Semua pembelajaran bertumpsu pada hafalan, kurang memberikan peluang bagi anak
untuk merasa termotivasi atau menumbuhkan rasa ingin tahunya. Pembelajaran
matematika juga menekankan pada perhitungan dan hasil dari perhitungan, tidak
pada memahami sebuah konsep dari suatu materi, semua bersifat mekanis sehingga
kurang, memperhatikan aspek kontinuitas materi.
2.
kurikulum Tahun 1975
Pada tahun 1975 kurikulum yang berlaku
bersifat integrated curriculum organization. Pada kurikulum ini,
pendidikan tingkat SD/MI memiliki 1 struktur program yang terdiri atas 9 bidang
studi. Jumlah mata pelajaran pada tingkat SMP dan SMA menjadi 11 bidang studi.

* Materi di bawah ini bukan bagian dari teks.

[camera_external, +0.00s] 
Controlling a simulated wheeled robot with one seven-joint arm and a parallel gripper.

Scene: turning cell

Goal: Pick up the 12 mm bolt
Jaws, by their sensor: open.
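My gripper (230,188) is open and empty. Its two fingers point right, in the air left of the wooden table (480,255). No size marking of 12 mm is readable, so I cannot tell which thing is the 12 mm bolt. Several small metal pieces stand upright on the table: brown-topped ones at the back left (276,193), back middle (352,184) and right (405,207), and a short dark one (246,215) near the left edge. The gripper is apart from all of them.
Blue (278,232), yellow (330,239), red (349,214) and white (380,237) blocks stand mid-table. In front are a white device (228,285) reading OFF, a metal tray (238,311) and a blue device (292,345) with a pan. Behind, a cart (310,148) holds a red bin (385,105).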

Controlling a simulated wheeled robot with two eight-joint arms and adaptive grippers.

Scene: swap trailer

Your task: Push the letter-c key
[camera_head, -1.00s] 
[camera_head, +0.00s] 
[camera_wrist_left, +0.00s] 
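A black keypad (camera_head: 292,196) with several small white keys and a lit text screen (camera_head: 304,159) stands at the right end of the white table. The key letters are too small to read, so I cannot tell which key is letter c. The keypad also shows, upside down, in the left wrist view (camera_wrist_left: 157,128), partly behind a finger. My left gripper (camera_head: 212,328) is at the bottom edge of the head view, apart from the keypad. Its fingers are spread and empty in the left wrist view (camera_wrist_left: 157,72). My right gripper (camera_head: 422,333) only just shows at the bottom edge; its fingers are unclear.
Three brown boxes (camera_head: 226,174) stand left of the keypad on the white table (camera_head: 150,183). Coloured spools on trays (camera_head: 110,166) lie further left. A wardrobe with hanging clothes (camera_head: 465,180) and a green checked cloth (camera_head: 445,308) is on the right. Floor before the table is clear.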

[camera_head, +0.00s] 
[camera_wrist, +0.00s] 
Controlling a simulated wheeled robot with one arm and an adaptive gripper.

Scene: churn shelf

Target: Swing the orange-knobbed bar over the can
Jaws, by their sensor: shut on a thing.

Penjurusan yang dilakukan pada SMA dimulai awal semester dua dengan
pengklasifikasian; IPA, IPS, dan bahasa. Pada kurikulum ini jumlah bidang studi
lebih sedikit pada setiap jenjang serta adanya pemisahan materi antara ilmu
hayat (IPA) dengan ilmu ukur, aljabar.
Dalam kurikulum 1975 diperkenalkan
materi baru yaitu geometri, himpunan, statistika, probalitas, relasi, sistem,
numerasi kuno dan penulisan lambang bilangan non desimal. Adanya konsep-konsep
baru yang berkembang seperti penggunaan himpunan, pendekatan pengajaran
matematika secara spiral dan pengajaran geometri dimulai dengan himpunan.
Berbeda halnya dengan kurikulum 1968 yang lebih menekankan pada hafalan, kurikulum
1975 lebih mengutamakan pada pengajaran yang bersifat pemecahan masalah
sehingga adanya kesinambungan dalam penyajian bahan ajar antara sekolah dasar
dengan sekolah lanjutan.
Metode pengajaran banyak
berkembang dengan berbagai penemuan maupun pemecahan masalah dengan teknik
diskusi. Sistem pembelajaran pada kurikulum ini berpusat pada siswa. Upaya
untuk melakukan pembelajaran matematika dengan menarik dapat melalui games,
teka-teki, atau outdor learning.
3.
Kurikulum Tahun 1984
Problematika yang
terjadi pada kurikulum sebelumnya yakni terlalu padatnya isi kurikulum yang
harus diajarkan hampir disetiap jenjang serta adanya pengadaan program studi
baru di SMA untuk memenuhi kebutuhan perkembangan lapangan kerja. Maka, dengan
adanya kurikulum 1984 merupakan pengintregasian beberapa kurikulum sebelumnya.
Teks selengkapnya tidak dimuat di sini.